The concepts in the lecture on algorithmic speed (PDF, PowerPoint, Python code) may be helpful.

Where is the problem?

It's critical that you first determine where things are going wrong, and only afterward determine what is going wrong. In other words, don't spend a lot of time optimizing a part of your code that is not the performance bottleneck. Don't just guess at the problem: get data about it. This is similar to our recommended strategy for debugging: perform divide and conquer to localize the problem in the program text, or in the data, or in the time spent during the run of your program.

One approach is to run your program on progressively larger datasets to see how the running time changes — this is similar to the graphs that we drew in the lecture on algorithmic speed. For example, if you expect your program to take ten times as long to compute ten times as much data, but your program actually takes 30 or 100 times as long, then you have uncovered a slow algorithm.

Another approach is to write print statements to determine how long different parts of your program run.

Common preformance problems

Here are some things that might have gone wrong.

Redundant function calls
If you call the same function with the same arguments multiple times, then you can instead store the result in a variable and use the variable instead of re-doing the computation. This is especially important if the function call is expensive or is inside a loop that iterates many times.
Redundant computation
A repeated computation doesn't have to be a function call. Any expression that is repeated multiple times on the same operands can be re-used rather than recomputed.
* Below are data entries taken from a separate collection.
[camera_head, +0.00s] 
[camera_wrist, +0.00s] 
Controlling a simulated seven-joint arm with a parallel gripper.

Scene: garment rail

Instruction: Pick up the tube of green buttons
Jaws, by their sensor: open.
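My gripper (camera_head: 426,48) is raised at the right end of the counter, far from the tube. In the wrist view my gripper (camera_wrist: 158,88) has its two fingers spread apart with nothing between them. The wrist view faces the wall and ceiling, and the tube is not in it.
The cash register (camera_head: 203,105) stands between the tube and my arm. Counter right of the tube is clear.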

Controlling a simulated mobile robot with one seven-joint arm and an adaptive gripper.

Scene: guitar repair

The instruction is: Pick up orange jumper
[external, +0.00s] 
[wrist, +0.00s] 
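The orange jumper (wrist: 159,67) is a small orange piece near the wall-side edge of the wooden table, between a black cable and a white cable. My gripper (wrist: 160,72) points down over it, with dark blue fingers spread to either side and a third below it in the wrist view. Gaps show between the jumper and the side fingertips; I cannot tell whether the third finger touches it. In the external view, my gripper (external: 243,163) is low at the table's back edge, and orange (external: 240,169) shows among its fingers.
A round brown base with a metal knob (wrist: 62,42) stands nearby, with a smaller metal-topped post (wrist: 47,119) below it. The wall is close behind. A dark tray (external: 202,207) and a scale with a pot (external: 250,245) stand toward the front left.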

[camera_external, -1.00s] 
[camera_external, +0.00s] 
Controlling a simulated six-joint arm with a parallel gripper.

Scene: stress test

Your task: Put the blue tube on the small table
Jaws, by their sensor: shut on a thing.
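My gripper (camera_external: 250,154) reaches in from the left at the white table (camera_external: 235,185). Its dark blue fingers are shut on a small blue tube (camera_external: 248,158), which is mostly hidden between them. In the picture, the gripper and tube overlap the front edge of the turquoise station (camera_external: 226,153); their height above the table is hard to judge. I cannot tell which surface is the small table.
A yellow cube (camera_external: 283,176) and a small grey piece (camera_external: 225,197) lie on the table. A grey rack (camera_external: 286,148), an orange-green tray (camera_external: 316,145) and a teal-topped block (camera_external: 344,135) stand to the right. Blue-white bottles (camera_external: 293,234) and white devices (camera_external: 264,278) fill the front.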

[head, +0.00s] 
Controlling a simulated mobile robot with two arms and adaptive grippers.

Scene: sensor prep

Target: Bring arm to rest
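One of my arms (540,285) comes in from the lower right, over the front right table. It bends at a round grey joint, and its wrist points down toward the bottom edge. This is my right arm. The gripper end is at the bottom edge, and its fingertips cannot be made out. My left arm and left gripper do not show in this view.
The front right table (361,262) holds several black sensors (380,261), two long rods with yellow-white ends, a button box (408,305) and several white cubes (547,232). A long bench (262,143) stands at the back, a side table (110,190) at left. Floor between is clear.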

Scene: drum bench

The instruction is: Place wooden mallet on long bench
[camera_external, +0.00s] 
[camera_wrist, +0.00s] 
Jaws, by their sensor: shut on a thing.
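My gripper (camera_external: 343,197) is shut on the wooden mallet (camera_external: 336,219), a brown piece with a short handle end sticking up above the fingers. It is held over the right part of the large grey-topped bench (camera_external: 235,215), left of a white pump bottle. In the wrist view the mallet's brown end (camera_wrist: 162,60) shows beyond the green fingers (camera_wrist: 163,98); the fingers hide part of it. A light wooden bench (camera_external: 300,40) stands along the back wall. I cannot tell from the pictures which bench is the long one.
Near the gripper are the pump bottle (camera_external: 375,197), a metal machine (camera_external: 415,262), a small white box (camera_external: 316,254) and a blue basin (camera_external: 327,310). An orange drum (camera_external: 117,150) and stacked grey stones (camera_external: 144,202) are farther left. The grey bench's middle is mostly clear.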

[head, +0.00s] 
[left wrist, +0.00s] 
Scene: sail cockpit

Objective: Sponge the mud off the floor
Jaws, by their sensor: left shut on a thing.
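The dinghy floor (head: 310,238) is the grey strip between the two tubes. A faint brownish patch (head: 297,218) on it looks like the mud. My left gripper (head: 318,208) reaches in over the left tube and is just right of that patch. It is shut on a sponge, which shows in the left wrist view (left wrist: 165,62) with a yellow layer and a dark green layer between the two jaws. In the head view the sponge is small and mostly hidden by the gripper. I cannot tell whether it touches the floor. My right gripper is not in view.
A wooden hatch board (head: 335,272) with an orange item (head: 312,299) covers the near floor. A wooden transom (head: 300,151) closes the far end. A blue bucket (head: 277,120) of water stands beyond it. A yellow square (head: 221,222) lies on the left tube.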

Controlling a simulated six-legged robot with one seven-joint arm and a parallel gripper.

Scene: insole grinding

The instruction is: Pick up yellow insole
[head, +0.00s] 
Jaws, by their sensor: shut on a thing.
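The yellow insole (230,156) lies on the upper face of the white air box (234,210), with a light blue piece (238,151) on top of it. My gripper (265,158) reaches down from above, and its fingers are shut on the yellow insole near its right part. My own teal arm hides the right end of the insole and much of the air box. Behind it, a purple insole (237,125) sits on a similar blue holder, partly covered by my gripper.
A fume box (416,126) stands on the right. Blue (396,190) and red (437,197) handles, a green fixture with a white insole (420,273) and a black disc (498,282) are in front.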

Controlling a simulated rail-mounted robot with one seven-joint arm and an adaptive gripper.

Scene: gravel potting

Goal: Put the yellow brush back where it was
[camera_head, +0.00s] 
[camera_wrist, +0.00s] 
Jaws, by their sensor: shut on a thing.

Be sure to do this only for operations that are costly.
Poor algorithm
Perhaps the most common problem is a high-level algorithm that computes a problem in an inefficient way without necessarily repeating work at the statement-by-statement level. To address this, you can rewrite your slowest or most complex functions from scratch. Rewriting the code lets you leverage the lessons you learned from writing it the first time, and you often avoid the same mistakes.

Asking the course staff

When you report any problem, it is essential that you provide complete information and that you indicate what you understand and what you have tried. Providing complete information means you should send the staff your code, cut-and-paste the exact command you ran, and cut-and-paste the exact, complete output — don't give a vague "I ran it and it didn't work". When you write what you understand and what you have tried (again, be specific!), you are likely to understand your problem better and may even solve it on your own. Even if not, then the staff won't waste time repeating things you have already tried (and they'll know that you did try rather than just using them as a crutch).

One excellent way to ask for help is to explain why you think the observed result is wrong or impossible. Why do you think your program should work, or why do you think that the output you see cannot happen? This often lets the staff quickly identify and correct a fundamental misunderstanding.

Don't expect the staff to just give you all the answers — that wouldn't be fair to you. But the staff will give you pointers in the right directions so that you can get unstuck and can learn on your own.